You occasionally hear baseball fans kick around the idea of a “Hall of Very Good.” This captures the idea that there are certain players who we know in our hearts don’t belong in the Hall of Fame, but whose accomplishments nonetheless deserve to be remembered. I like this concept because it can help liberate us from the idea that excellence in baseball can now be reduced to a single number and that Hall of Fame debates are just a matter of fine-tuning our WAR formulas.

With a Hall of Very Good, we no longer need limit ourselves to the 200 (or whatever) most valuable players ever; we can memorialize other aspects of the game. Here are my first-ballot nominees for the HoVG – not the five best players who aren’t in the HoF, but five who embodied some aspect of Very Goodness in the same way that Ty Cobb and Babe Ruth embodied Greatness.

Paul Blair

Accomplishment: winning

Blair’s center field defense accounted for nearly half his 37.8 career bWAR. He was a key component of the Robinson-era Orioles that went to four World Series in six years, whose elite defense regularly allowed Jim Palmer and company to outperform their FIP by half a run or more. Among position players who never played for the 20s-50s Yankees, Blair’s career winning percentage of .620 is by far the best (Carl Furillo is a distant second at .604).
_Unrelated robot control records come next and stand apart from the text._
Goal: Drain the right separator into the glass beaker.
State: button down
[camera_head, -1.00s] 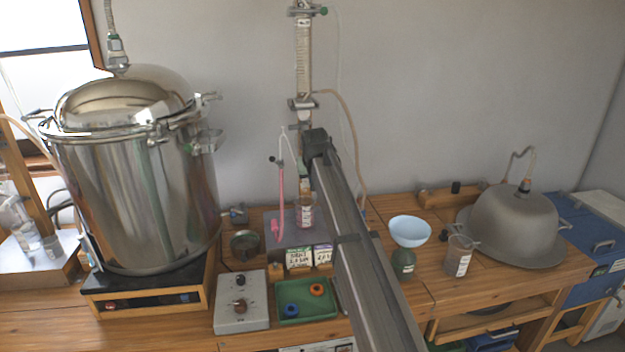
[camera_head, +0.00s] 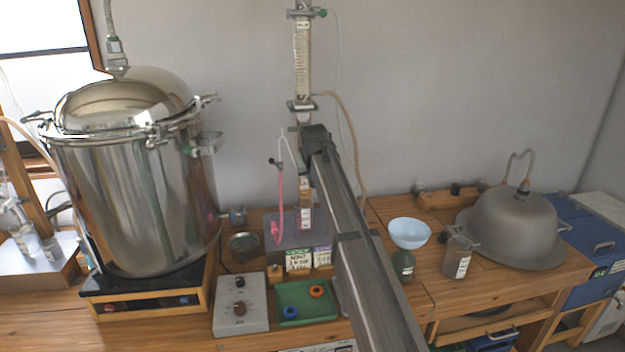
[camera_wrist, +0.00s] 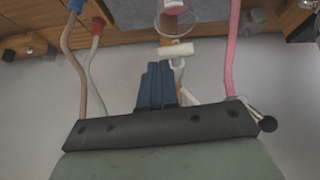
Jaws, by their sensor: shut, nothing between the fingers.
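The right separator (camera_head: 305,192), a slim glass vessel with orange-pink contents and a label, stands under the condenser column, partly hidden by my arm. A white valve piece (camera_wrist: 176,49) and a clear round glass rim (camera_wrist: 187,20) show in the wrist view. My gripper (camera_wrist: 160,68) has its blue fingers together and empty, beside the white valve; contact cannot be told. In the head view my arm hides the gripper. A clear labelled glass beaker (camera_head: 457,258) stands on the bench to the right. I cannot tell whether another glass sits under the separator.
A pink tube (camera_wrist: 232,45) hangs near the fingers. A blue funnel (camera_head: 409,233) tops a green bottle (camera_head: 403,264). A green tray (camera_head: 306,302), control box (camera_head: 240,303) and large steel pot (camera_head: 140,195) stand left. A grey dome (camera_head: 515,225) stands right.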

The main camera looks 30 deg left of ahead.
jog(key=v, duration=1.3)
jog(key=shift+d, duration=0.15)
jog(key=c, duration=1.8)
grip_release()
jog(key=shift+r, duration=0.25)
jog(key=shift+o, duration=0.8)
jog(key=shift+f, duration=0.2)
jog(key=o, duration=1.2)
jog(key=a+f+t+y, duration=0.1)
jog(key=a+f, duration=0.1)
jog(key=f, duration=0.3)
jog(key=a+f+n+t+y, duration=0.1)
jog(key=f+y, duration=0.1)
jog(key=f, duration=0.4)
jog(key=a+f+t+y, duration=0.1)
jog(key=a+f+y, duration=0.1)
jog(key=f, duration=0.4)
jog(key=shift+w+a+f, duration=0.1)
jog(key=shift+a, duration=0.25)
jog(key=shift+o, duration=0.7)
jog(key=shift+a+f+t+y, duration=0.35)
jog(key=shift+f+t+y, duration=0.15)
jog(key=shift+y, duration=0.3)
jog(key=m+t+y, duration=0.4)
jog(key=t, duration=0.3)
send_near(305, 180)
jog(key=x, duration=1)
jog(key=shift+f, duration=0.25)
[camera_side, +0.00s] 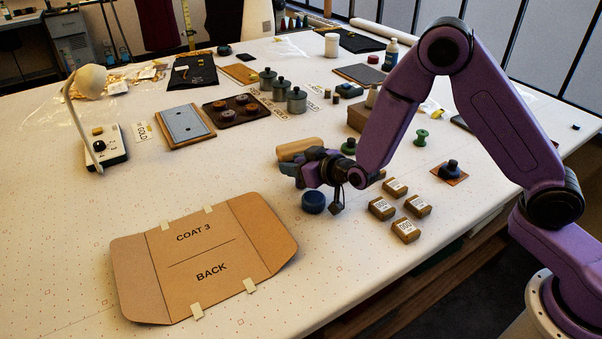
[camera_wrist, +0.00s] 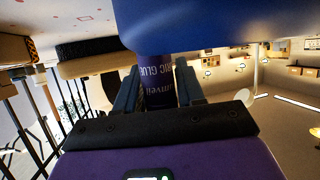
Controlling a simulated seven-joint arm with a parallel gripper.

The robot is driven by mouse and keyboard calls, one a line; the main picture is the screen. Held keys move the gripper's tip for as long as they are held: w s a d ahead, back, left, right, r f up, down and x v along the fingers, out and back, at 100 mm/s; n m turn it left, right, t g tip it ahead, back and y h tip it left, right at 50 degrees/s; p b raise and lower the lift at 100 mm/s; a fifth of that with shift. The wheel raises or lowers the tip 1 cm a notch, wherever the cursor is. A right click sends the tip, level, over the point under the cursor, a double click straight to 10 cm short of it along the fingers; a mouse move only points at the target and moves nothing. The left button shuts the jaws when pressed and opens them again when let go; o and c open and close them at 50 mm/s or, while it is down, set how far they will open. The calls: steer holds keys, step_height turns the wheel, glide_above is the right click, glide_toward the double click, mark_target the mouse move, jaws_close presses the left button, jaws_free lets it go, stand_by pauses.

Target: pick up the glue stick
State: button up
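My gripper (camera_side: 300,168) is low over the table in the side view, pointing left beside a tan block. In the wrist view its two fingers (camera_wrist: 158,92) stand on either side of a dark purple glue stick (camera_wrist: 158,75) with pale lettering and appear closed on it. A large blue rounded thing (camera_wrist: 210,25) covers one end of the stick in that view; I cannot tell how they meet. In the side view the stick is hidden by my gripper.
The tan block (camera_side: 300,148) lies just behind my gripper. Small labelled brown blocks (camera_side: 405,229) sit to the right, with a green spool (camera_side: 420,138) beyond. The cardboard folder (camera_side: 205,258) lies in front left. Bare tabletop is free left of my gripper.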

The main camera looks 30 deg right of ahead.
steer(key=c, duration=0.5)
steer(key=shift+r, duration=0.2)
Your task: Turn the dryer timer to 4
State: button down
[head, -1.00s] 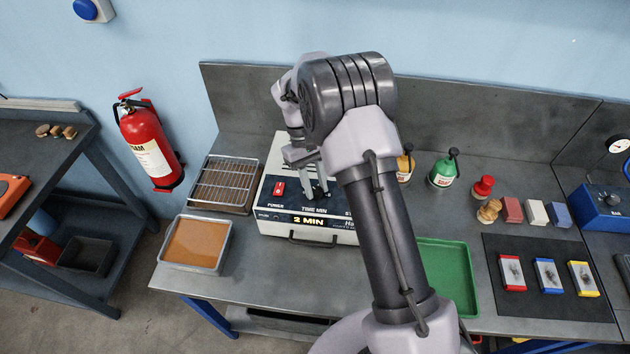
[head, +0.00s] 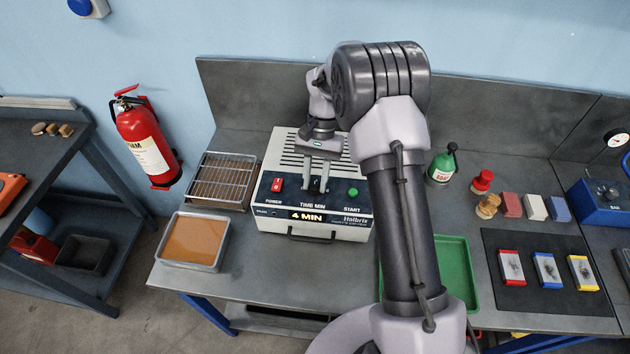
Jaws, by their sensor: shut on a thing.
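The dryer (head: 290,150) is a white box with a vented top and a dark front panel on the bench. Its display (head: 307,217) reads "4 MIN". The panel has a red power switch (head: 277,184) at left and a green start button (head: 353,192) at right. My gripper (head: 315,188) points down at the panel's middle, above the "TIME MIN" label. Its fingers are shut on the timer knob, which is mostly hidden between them.
A wire rack (head: 222,181) and a tray of brown liquid (head: 194,241) stand left of the dryer. A green tray (head: 456,275) lies right, partly behind my arm. A green bottle (head: 441,168) and several colored blocks stand further right.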

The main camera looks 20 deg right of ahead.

He played in more wins than much more accomplished, long-suffering Hall of Famers such as Billy Williams, and even multiple-time champions like Johnny Bench.

Some recognition is due mediocre 20s-30s catcher Jimmie Wilson, who played on five pennant winners despite an abysmal career winning percentage of .432 dragged down by his time on the Phillies during their stretch of 30/31 sub-.500 seasons.

Harold Baines

Accomplishment: competence without excellence

Relative to other major sports, the number one pick in the MLB draft has produced more than its share of busts. Harold Baines was decidedly not one, but neither did he develop into the star the White Sox surely expected when he tore up AAA ball at age 20 and was their starting right fielder at 21. Baines’ bWAR was positive every year from ages 22-40, but amounted to a career total of 38.5, fewer than his one-time teammate Albert Belle put up in just 12 big-league seasons. Baines led the league in slugging at the age of 25, and never again put up anything resembling an MVP caliber season (despite five All-Star appearances). In each of the following categories, he ranks among the top 100 career leaders without finishing in the top ten in more than one season: hits, extra base hits, home runs, singles, walks, and runs created, He never won a World Series despite an .888 OPS in six postseasons.
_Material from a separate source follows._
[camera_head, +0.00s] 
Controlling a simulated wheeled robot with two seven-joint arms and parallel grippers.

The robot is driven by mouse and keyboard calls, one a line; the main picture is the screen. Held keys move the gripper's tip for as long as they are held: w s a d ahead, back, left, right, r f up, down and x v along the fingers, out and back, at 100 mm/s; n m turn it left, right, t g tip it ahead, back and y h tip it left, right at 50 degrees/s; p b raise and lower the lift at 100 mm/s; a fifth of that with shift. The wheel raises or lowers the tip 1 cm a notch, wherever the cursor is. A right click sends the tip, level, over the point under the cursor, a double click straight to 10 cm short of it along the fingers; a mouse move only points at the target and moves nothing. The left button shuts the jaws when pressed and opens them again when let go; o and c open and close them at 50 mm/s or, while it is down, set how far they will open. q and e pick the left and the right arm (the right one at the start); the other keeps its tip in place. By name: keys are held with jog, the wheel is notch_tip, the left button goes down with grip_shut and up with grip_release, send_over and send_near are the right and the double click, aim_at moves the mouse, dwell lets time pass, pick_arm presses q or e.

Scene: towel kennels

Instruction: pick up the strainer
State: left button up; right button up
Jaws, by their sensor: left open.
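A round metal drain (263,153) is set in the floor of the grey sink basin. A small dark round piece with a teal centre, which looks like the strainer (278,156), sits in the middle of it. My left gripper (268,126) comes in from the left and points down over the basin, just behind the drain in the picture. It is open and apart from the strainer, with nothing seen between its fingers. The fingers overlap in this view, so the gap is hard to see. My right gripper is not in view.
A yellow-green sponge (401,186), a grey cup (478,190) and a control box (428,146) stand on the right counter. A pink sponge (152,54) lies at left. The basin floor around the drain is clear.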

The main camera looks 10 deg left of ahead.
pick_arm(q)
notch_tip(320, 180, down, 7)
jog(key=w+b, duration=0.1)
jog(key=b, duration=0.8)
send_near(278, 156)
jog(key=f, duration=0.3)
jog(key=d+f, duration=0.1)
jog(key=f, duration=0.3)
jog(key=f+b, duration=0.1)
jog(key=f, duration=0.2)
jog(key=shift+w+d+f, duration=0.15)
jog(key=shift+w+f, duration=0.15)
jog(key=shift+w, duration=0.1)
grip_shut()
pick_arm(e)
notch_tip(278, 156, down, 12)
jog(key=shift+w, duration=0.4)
Special mention to Joe Judge, who put up 14 consecutive two-win seasons without ever exceeding four and who bested Baines with 46.9 career fWAR.

Jack Morris

Accomplishment: playoff stardom

Morris’ case for the Hall of Fame rests heavily on the adequately debunked claim that he gave his best effort when it mattered most and therefore had a greater impact than his stats suggest. His reputation as a postseason legend, however, holds up to scrutiny. By Baseball Gauge’s measure of Championship Win Probability Added, Morris is second only to Madison Bumgarner among starting pitchers. His ten-inning shutout in the deciding Game Seven of the 1991 World Series is one of the top 50 game scores in Series history. When he induced Sid Bream to ground in to a double play in the top of the 8th, he recorded the second biggest (positive) postseason play by a pitcher. His overall postseason numbers are dragged down by four starts for the champion 1992 Blue Jays at age 37; he would be out of the league two seasons later.
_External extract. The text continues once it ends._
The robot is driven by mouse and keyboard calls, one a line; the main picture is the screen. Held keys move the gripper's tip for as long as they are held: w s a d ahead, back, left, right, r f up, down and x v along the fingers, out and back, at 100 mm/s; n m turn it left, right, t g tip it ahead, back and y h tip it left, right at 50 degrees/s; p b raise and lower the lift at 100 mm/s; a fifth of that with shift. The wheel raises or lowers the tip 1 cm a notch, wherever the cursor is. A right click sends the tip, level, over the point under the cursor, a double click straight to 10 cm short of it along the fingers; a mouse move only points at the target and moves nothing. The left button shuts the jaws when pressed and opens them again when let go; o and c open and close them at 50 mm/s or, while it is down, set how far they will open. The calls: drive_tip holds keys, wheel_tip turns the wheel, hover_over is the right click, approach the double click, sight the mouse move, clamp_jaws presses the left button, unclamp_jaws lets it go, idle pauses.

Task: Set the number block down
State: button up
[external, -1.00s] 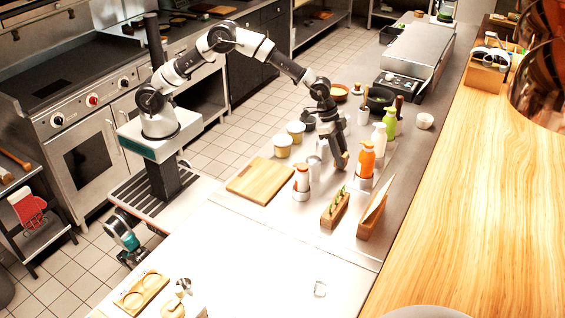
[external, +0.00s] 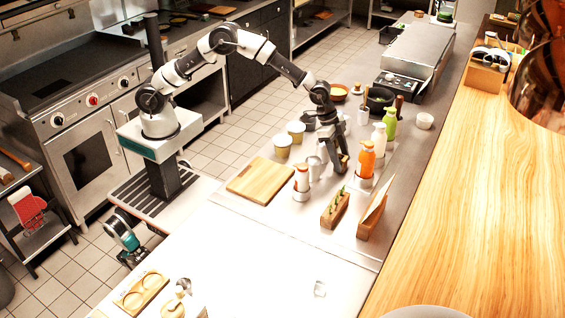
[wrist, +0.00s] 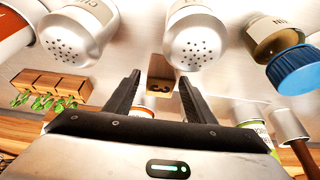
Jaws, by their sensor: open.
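The number block (wrist: 159,68) is a small brown wooden block with a dark "3" on its face. In the wrist view it stands at the centre, between and beyond the two fingers, with a visible gap on each side. My gripper (wrist: 158,88) is open and appears to hold nothing. In the external view my gripper (external: 339,166) points down at the steel counter, its fingers spread around the spot of the block. The block is mostly hidden there by the fingers.
Two shakers with perforated caps (wrist: 68,38) (wrist: 194,42) stand near the block, and a blue-capped jar (wrist: 294,70) is to the right. An orange bottle (external: 366,160) stands close to my gripper. A cutting board (external: 261,181) and a herb planter (external: 334,209) lie nearer the camera.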

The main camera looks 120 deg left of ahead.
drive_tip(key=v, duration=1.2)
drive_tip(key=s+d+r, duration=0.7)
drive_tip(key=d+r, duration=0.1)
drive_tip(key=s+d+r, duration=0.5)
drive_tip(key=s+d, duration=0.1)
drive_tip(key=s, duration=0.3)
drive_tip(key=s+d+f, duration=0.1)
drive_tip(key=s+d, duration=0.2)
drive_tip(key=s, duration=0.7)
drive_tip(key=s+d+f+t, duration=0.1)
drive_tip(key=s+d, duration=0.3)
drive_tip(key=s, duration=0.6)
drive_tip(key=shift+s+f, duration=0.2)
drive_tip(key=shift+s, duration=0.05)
It’s puzzling that individual postseason greatness, as opposed to simply being a member of a dynasty, has counted for so little with Hall voters. Alan Trammell had an OPS north of 1.300 in the Tigers’ 1984 championship run, and Dwight Evans had a .977 OPS in two World Series. Both are outside looking in at players with fewer WAR and less postseason success. We’ll see how Carlos Beltran and David Ortiz fare with the voters.

Al Rosen

Accomplishment: a Hall-caliber peak

Rosen’s 1953 MVP season, during which he put up 10.1 bWAR and came within .001 batting average points of a Triple Crown, remains the greatest season by an (eligible, non-tainted) position player not in the Hall of Fame. Rosen’s 30-win five-year peak is comparable to Chipper Jones’ (31.1) and featured two World Series appearances (though he had just one at-bat in the Indians’ last title in 1948.) After injuries forced Rosen out of the game at 32, he went on to be president of the 1978 champion Yankees and the 1989 pennant-winning Giants.

Dwight Gooden, whose age 20 season is still the greatest in the live ball era by a pitcher per bWAR, would also have to receive consideration here.

Curt Flood

Special recognition as a pioneer

Flood’s 1970 lawsuit against Major League Baseball helped break the Reserve Clause system that artificially depressed player salaries, and helped inaugurate the modern era of free agency. Even if the right to earn millions – for consummate talent – doesn’t elicit the same sympathy as the right to vote or the eight-hour day, Flood deserves recognition as a labor and civil rights hero. For his efforts, he received death threats and was blackballed from the game despite finishing fourth in the MVP voting just two years before his lawsuit. Had he played through his late thirties at the four-to-five win pace he had established through age 31, he would have had a serious Hall of Fame case, though likely wouldn’t have made it without breaking 3000 hits. His 42.1 bWAR through age 31 place him just behind Tony Gwynn, and his 1854 hits rank between Paul Waner and Willie Mays among outfielders.